A number of reports have suggested that Custodian of the Two Holy Mosques King Salman Bin Abdulaziz’s decision not to attend the summit expresses Saudi dissatisfaction with US policies in the Middle East, particularly US President Barack Obama’s impending nuclear deal with Iran. Jubeir dismissed the reports as being “really off-base.”

Jubeir on Sunday said that King Salman’s absence from Camp David was simply “due to the timing of the summit,” which begins on Thursday.

Jubeir said the summit coincided with the five-day humanitarian ceasefire declared in Yemen, due to begin on Tuesday evening, and King Salman was expected to open a humanitarian aid center in Riyadh dedicated to helping Yemenis affected by the crisis.

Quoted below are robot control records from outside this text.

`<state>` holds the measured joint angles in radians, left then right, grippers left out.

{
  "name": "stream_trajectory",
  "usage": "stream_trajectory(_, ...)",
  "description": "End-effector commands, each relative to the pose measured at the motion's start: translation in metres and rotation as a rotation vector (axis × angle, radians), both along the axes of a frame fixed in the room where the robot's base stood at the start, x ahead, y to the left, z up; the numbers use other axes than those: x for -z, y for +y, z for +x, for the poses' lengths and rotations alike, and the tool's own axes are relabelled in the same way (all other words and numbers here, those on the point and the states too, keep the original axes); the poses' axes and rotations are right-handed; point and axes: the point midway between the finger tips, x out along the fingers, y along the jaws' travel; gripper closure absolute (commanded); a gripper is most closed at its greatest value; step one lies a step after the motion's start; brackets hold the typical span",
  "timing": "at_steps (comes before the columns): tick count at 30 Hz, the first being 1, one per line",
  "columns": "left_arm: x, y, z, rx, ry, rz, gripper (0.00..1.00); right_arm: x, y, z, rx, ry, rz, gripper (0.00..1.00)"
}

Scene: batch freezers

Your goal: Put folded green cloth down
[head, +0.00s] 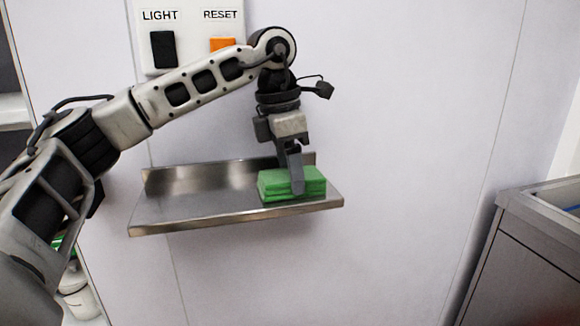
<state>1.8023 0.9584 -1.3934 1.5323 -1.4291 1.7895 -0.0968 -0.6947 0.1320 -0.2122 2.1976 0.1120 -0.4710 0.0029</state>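The folded green cloth (312,184) is at the right end of a metal wall shelf (190,210), and it looks to be resting on the shelf. My left gripper (297,185) points down at the cloth, with one finger showing in front of the cloth's near side. The other finger is hidden, so I cannot tell whether the gripper is closed on the cloth. My right gripper does not show.
A white panel (189,62) with a black LIGHT switch (162,49) and an orange RESET switch (222,44) is on the wall above the shelf. The shelf's left part is bare. A steel counter (530,250) stands at the right. A white container (82,300) is at the lower left.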

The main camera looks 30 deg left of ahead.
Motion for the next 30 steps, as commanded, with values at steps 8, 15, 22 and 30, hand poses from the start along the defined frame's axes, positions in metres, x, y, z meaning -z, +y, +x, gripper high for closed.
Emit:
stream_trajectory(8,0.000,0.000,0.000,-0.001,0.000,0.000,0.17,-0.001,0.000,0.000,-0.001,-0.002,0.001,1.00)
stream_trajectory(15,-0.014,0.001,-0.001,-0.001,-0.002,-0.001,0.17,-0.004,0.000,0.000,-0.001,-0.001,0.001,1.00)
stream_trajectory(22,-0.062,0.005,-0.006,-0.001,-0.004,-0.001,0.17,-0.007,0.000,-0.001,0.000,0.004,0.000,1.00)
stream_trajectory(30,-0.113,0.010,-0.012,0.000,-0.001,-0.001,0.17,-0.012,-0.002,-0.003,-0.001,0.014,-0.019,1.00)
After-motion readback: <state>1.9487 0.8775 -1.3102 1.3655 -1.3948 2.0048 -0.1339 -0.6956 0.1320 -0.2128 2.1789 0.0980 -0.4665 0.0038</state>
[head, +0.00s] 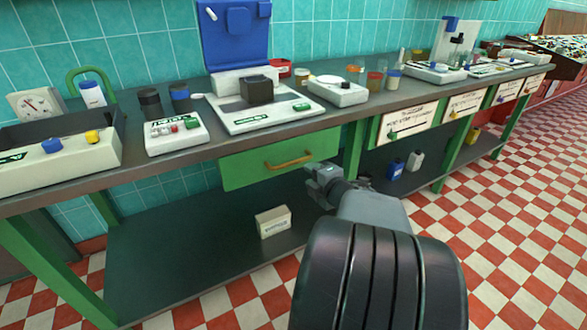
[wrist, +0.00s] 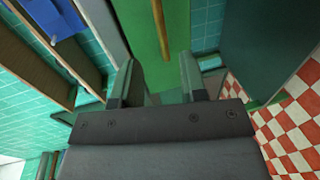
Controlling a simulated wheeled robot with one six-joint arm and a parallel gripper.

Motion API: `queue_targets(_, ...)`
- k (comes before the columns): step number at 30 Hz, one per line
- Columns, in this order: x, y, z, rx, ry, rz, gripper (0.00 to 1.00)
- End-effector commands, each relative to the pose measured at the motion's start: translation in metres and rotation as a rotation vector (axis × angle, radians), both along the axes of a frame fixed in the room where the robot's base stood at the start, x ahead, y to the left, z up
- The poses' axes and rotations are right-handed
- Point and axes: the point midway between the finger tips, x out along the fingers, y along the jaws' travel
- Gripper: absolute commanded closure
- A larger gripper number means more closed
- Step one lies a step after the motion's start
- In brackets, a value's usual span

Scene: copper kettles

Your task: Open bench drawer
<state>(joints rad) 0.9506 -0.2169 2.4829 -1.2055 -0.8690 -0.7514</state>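The bench drawer (head: 262,164) has a green front and sits under the benchtop. It looks closed. Its brass bar handle (head: 289,161) runs across the front. My gripper (head: 318,178) is to the right of the handle and slightly below it in the head view. In the wrist view my gripper (wrist: 158,85) has its two fingers spread apart with nothing between them. The green drawer front (wrist: 142,22) and the brass handle (wrist: 161,28) lie ahead of the fingers. The handle appears beyond the fingertips, not between them.
The grey benchtop (head: 228,141) carries several instruments, including a device with a blue panel (head: 235,35). A small box (head: 273,221) stands on the lower shelf (head: 190,240). A green bench leg (head: 354,150) is right of the drawer. Checkered floor (head: 500,220) is open at right.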

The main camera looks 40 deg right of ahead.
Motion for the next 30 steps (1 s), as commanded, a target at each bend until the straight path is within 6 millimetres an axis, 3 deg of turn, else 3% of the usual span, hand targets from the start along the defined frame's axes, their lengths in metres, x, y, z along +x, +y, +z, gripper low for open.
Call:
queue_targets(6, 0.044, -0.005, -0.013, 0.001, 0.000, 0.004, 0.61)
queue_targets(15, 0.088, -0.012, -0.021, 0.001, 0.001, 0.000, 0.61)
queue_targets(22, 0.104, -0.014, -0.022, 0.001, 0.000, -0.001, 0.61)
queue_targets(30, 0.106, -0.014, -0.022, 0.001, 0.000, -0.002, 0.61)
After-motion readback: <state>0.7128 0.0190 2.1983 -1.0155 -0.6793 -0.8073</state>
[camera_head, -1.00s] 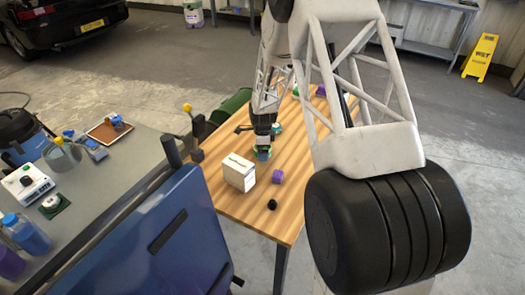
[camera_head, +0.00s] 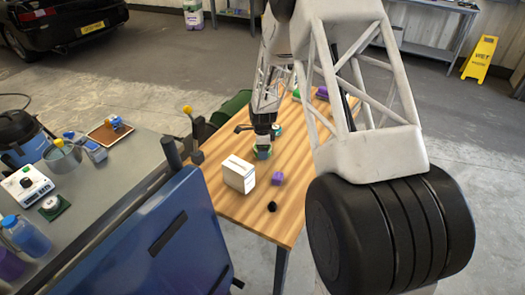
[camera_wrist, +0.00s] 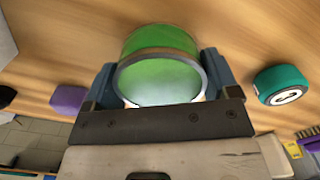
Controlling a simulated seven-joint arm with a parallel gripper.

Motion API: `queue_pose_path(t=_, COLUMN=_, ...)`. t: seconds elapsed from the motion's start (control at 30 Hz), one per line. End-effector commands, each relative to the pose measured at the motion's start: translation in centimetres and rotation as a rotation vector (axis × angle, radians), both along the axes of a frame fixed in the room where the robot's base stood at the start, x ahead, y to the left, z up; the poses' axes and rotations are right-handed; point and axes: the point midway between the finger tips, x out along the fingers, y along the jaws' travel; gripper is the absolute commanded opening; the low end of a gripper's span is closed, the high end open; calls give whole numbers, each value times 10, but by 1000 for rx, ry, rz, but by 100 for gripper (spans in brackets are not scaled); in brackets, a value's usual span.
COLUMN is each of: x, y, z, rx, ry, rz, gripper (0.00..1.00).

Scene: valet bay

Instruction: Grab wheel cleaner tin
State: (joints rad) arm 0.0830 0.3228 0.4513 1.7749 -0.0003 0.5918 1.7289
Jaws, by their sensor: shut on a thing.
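A green tin with a metal rim, which I take for the wheel cleaner tin (camera_wrist: 160,75), sits between the two blue-grey fingers of my gripper (camera_wrist: 165,90) in the wrist view. The fingers are shut on its sides. No label on it can be read. In the head view the tin (camera_head: 263,153) is small and partly hidden beneath my gripper (camera_head: 263,143), over the middle of the wooden table (camera_head: 240,207). I cannot tell whether it touches the tabletop.
A teal round container (camera_wrist: 283,85) stands close to the right finger in the wrist view. A white box (camera_head: 239,174), a purple block (camera_head: 277,179) and a black knob-like thing (camera_head: 272,207) stand nearer on the table. A blue panel (camera_head: 165,240) stands at the table's left.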

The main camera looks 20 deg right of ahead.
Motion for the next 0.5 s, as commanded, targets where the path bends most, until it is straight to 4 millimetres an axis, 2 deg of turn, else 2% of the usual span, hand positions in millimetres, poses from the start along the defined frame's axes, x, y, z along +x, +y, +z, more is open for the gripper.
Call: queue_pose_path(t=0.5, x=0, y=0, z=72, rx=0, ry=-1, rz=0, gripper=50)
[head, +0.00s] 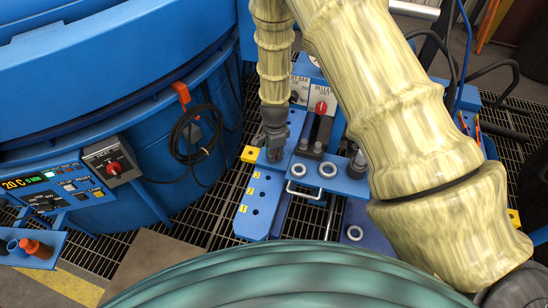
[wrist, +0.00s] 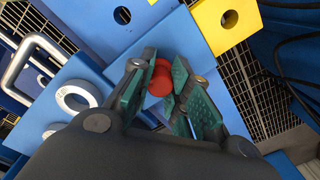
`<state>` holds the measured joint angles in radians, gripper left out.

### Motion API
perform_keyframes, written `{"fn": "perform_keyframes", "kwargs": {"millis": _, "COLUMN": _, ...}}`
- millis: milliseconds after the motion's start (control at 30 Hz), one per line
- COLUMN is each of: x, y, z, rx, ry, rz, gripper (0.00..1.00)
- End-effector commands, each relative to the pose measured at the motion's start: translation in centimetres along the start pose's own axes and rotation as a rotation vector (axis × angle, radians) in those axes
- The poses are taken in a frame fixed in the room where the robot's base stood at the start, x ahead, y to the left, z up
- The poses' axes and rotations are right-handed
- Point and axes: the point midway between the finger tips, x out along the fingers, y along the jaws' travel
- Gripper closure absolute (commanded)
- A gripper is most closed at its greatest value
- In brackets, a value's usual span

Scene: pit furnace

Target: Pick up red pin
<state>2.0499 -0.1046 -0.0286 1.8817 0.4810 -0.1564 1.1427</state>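The red pin (wrist: 160,78) shows in the wrist view as a round red head between my fingertips, above a blue plate. My gripper (wrist: 161,82) has dark fingers with green pads on both sides of it. The pin head fills most of the gap, but I cannot tell whether both pads press on it. In the head view my gripper (head: 273,152) points down over the blue plate with holes (head: 258,205), near its far end. The pin is hidden there behind my gripper.
A switch box (head: 321,104) stands behind. An orange-red plug (head: 36,249) lies on a blue holder at lower left. The blue furnace fills the left.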

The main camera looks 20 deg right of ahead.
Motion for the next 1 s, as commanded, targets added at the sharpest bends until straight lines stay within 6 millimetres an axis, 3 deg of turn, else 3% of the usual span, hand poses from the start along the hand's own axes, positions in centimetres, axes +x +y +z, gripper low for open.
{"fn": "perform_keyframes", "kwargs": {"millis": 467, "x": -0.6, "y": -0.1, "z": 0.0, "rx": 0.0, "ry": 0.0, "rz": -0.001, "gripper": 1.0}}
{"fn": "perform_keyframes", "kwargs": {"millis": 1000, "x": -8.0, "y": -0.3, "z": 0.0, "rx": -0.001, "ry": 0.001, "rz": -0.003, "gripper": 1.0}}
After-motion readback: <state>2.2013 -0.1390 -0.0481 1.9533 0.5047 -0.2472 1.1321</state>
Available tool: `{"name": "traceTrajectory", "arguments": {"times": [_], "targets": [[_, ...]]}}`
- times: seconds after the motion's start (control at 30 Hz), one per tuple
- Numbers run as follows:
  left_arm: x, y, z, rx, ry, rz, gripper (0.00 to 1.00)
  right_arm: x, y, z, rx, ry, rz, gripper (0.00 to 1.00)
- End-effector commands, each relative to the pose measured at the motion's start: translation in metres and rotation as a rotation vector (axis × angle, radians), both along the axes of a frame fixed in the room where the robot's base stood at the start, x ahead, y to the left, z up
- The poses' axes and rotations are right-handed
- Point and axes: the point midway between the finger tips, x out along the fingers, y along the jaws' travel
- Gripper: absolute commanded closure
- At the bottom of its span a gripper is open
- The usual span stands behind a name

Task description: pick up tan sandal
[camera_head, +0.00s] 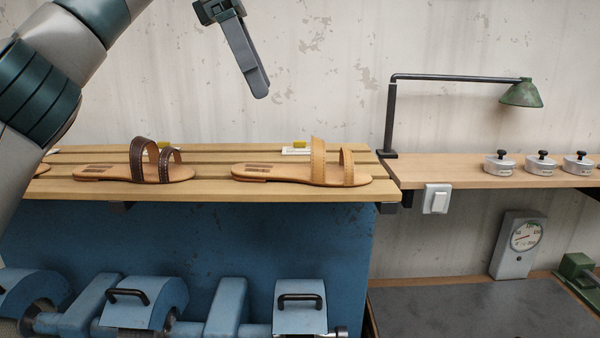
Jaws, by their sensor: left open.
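The tan sandal (275,174) lies on the slatted wooden shelf (215,192), right of the shelf's middle, with two light tan straps standing up at its right end. Its sole is tan with a dark printed patch near the left end. My left gripper (257,88) hangs from the top of the head view, pointing down and slightly right, above the tan sandal and clear of it. It is open and empty, seen nearly edge-on so its fingers overlap. My right gripper is out of view.
A sandal with dark brown straps (140,172) lies left of the tan one; another sandal's tip shows farther left. A green lamp (521,95) and several round tins stand right. Blue machinery (140,300) is below.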

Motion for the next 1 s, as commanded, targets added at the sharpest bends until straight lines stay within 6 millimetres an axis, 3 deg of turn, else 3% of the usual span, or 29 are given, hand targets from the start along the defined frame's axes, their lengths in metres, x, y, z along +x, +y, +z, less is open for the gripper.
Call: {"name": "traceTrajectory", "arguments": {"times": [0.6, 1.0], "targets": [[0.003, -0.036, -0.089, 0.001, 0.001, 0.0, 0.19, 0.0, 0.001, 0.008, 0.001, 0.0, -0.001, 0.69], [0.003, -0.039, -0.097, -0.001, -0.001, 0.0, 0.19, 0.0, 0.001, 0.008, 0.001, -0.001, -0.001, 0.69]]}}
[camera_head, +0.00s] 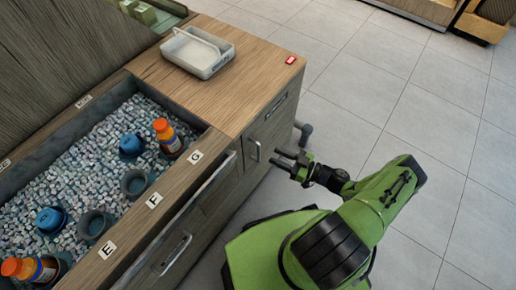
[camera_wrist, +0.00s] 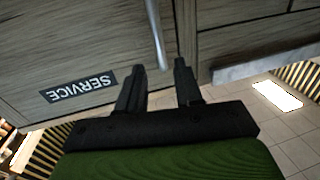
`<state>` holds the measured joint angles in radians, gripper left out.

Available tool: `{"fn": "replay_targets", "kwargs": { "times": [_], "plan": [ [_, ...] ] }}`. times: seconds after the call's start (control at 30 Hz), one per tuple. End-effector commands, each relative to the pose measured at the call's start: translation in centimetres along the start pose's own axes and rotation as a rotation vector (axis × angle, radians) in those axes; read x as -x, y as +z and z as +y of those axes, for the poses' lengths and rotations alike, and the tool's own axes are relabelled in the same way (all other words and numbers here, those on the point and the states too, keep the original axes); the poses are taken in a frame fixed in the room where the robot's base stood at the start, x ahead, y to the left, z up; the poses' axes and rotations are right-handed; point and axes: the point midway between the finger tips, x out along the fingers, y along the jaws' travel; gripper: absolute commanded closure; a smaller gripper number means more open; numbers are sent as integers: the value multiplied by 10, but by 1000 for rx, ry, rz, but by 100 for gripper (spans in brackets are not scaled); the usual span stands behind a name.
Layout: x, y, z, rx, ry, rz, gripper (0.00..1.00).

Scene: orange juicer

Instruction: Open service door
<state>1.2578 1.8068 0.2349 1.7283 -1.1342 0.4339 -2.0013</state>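The service door (camera_wrist: 60,55) is a wood-grain cabinet front with a dark SERVICE label (camera_wrist: 80,87), upside down in the wrist view. The door looks shut. A metal bar handle (camera_wrist: 153,30) on it runs down toward the gap between my fingertips. In the head view, a handle (camera_head: 254,150) is on the cabinet front, just left of my gripper (camera_head: 280,158). My gripper also shows in the wrist view (camera_wrist: 159,68), with its fingers apart and nothing held. The head view shows a small gap between fingertips and handle; contact cannot be told.
The wooden counter (camera_head: 235,100) carries a white tray (camera_head: 198,52) and a red-and-white item (camera_head: 291,60). A sunken bin (camera_head: 95,150) holds pebbles, cups and orange bottles. A grey pipe (camera_head: 303,132) sticks out beyond the cabinet. The tiled floor (camera_head: 400,90) at right is clear.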

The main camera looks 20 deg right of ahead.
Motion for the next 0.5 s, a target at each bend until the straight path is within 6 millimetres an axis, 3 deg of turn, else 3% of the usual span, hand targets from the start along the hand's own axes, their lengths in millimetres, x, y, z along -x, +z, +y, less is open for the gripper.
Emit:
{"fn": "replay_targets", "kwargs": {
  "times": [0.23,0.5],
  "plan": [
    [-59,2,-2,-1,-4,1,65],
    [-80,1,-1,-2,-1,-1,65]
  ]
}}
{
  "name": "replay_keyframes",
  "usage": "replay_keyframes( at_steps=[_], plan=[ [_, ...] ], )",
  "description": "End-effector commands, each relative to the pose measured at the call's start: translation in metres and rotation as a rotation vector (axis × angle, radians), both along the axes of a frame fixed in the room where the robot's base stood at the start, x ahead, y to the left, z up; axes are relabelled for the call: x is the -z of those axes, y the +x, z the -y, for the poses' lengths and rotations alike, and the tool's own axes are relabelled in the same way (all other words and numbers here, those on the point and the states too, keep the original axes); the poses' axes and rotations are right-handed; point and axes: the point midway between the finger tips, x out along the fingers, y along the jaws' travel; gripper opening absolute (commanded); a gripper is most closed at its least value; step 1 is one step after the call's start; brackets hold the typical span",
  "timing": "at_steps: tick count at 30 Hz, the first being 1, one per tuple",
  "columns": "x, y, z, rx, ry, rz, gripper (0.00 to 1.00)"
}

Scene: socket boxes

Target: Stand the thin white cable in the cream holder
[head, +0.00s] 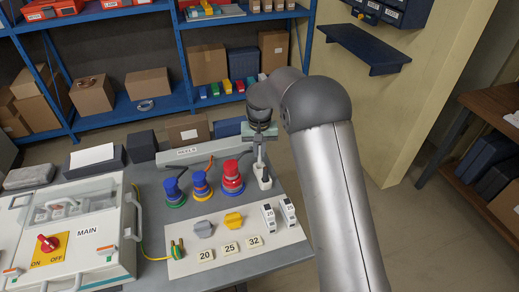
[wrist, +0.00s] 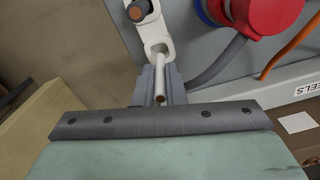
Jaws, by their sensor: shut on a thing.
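The cream holder (head: 265,183) stands at the back right of the grey table, beside the red plug. In the wrist view the holder (wrist: 153,27) is at the top. One of its openings holds a dark round piece with an orange-brown centre (wrist: 137,11). The thin white cable (wrist: 160,80) has a copper-coloured end towards the camera. My gripper (wrist: 159,88) is shut on this cable, and the cable's far end reaches the holder's nearer opening. I cannot tell how deep it sits. In the head view my gripper (head: 259,152) is just above the holder, pointing down.
Two white breakers (head: 278,215) are in front. A MAIN switch box (head: 70,240) fills the left. Blue shelves (head: 160,103) with boxes stand behind.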

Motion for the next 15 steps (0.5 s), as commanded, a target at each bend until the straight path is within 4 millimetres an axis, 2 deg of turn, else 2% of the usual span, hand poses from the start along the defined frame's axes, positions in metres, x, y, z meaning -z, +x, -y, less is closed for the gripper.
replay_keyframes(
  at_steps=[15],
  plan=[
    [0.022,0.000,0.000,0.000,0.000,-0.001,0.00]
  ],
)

Saudi Arabia and its Arab allies commenced a campaign of airstrikes on March 26 against the Shi’ite Houthi movement, which mounted a coup in Yemen earlier this year.

King Salman has dispatched Crown Prince Mohammed Bin Naif, who is also Saudi Arabia’s deputy prime minister, as well as Deputy Crown Prince Mohammed Bin Salman, who is also defense minister and second deputy prime minister, to attend the summit.

In addition, King Salman has also asked the head of Saudi Arabia’s intelligence service and the Saudi military’s chief-of-staff to attend.

On Monday Ben Rhodes, President Obama’s deputy national security adviser, dismissed reports King Salman’s absence from the summit was a diplomatic snub, saying Washington was satisfied it would have “the right group of people around the table.”

“These are the people responsible for the security portfolios,” he added.

This view was echoed by at least one US observer, Anthony Cordesman, from the Center for Strategic and International Studies in Washington, who told the AFP news agency: “You don’t usually send two of the most senior people you have to deliver a snub.”

Obama is holding the summit in a bid to reassure his Gulf allies regarding Washington’s expected final agreement on Iran’s nuclear program, due by June 30.

White House officials on Monday said that following the summit, the US would announce integrating its ballistic missile defense systems and boost joint military exercises with its Gulf Arab allies.

For his part, Jubeir insisted the summit would form a “cornerstone” in relations between the Gulf and the US and insisted that it would comprise discussions and not “negotiations” of any kind.